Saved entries
+--
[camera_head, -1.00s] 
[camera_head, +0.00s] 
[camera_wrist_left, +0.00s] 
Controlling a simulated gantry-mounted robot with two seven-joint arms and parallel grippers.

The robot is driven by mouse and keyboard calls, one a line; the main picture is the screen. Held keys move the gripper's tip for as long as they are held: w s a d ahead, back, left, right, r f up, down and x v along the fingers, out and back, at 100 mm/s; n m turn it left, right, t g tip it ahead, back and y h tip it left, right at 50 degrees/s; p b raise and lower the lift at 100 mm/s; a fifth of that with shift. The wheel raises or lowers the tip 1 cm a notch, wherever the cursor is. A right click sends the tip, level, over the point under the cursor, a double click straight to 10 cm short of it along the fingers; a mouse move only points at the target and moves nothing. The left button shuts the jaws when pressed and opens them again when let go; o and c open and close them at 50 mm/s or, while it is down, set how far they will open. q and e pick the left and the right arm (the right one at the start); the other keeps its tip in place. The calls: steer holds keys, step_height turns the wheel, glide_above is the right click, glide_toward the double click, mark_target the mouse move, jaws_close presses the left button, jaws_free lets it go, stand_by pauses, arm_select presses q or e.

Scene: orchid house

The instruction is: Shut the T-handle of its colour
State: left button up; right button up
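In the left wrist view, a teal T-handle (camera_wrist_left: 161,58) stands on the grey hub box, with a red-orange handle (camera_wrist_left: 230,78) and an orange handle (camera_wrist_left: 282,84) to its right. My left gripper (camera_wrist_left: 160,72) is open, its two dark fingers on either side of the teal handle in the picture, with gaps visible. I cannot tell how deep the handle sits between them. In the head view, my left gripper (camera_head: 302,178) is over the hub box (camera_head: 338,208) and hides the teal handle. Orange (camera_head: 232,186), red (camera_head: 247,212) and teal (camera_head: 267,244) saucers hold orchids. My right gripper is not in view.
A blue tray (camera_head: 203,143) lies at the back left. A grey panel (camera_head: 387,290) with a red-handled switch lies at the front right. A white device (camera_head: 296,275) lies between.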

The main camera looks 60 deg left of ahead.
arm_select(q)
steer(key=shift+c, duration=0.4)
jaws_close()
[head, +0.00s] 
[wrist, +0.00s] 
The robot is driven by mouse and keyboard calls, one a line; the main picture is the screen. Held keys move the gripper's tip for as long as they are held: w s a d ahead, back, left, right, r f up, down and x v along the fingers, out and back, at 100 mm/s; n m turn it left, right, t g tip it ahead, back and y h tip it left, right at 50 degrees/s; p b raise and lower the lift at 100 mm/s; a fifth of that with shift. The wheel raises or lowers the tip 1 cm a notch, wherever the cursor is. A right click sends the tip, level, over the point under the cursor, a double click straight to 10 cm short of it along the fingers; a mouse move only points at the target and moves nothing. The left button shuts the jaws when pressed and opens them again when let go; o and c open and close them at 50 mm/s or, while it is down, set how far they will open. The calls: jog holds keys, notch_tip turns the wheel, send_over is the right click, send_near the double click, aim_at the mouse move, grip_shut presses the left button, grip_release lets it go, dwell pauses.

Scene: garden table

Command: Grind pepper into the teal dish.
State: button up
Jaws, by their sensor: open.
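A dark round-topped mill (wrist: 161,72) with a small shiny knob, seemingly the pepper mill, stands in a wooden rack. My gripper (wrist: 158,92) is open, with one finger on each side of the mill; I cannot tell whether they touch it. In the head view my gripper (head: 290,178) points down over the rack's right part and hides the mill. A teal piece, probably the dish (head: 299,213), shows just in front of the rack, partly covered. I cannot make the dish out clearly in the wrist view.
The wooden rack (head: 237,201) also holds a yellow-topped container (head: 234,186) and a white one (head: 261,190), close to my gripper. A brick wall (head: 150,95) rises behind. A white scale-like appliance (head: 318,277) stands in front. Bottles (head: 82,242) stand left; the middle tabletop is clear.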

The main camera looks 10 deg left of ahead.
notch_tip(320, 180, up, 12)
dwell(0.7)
+--
Set problem
Verbatim output is expected for the lines from the start of the data to the line in which "Controlling a simulated" appears, both included.

Problem solution
[camera_head, -1.00s] 
[camera_head, +0.00s] 
[camera_wrist_left, +0.00s] 
Controlling a simulated gantry-mounted robot with two seven-joint arms and parallel grippers.

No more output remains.